The questions raised today regarding how the regulatory accounting principles differ from general accounting principles are relevant to our investigation. That the use of one set of principles results in different numbers than the use of another focuses on only half the question. The other, and more important question is "Does RAP have a purpose that is different from GAAP, and does it, in fact, serve its purpose?"

These issues are relevant. The savings and loan industry is undergoing major changes. The November 4 issue of Business Week noted the paradox that while 1985 industry profits will approach a record $5 billion, approximately 20 percent of the 3,200 savings and loans are losing money. Whether the answer is merging of FSLIC and FDIC as the Business Week article suggests, the establishment of a Federal asset disposition association as announced by the Home Loan Bank Board yesterday, or adopting one or more of the multitude of proposals before the Congress is a matter that other congressional committees and the industry are exploring.

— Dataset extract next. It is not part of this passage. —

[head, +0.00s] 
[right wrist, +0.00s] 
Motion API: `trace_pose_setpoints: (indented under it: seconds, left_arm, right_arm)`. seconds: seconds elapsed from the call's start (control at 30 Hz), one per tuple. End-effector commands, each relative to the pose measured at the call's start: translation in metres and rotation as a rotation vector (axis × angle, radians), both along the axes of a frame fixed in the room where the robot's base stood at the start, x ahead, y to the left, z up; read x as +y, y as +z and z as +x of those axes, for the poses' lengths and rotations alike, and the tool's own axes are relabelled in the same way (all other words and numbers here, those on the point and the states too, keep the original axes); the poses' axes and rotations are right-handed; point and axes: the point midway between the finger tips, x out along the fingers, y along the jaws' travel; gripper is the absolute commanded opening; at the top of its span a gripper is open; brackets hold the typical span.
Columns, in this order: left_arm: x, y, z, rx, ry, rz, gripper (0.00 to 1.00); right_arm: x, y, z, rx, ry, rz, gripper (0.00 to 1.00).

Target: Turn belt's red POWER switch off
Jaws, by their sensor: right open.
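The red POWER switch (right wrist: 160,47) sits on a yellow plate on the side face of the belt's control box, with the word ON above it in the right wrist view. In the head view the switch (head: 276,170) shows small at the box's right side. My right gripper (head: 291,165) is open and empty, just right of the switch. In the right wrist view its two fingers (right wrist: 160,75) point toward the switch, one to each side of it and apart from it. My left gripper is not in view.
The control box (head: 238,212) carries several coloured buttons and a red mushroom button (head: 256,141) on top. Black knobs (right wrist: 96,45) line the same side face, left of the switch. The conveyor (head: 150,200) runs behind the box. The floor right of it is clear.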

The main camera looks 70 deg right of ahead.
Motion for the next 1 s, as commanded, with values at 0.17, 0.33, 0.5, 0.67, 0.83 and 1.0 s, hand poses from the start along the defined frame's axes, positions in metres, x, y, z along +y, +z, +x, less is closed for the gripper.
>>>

The accounting questions addressed here today are a relevant part of that larger issue.

I welcome the witnesses here today. Hopefully they will help to clear up some of that area for us.

Thank you, Mr. Chairman.

Mr. WYDEN. Our first witness will be Dr. Abraham J. Briloff, professor of accountancy, Bernard M. Baruch College of the City University of New York.

Welcome, Mr. Briloff. We appreciate all the assistance and expertise you have given our subcommittee. I think you are aware that it is the practice of our subcommittee to swear all witnesses. Do you have any objection to being sworn, Professor Briloff? Mr. BRILOFF. I do not.

[Witness sworn.]

Mr. WYDEN. Professor Briloff, do you desire counsel today?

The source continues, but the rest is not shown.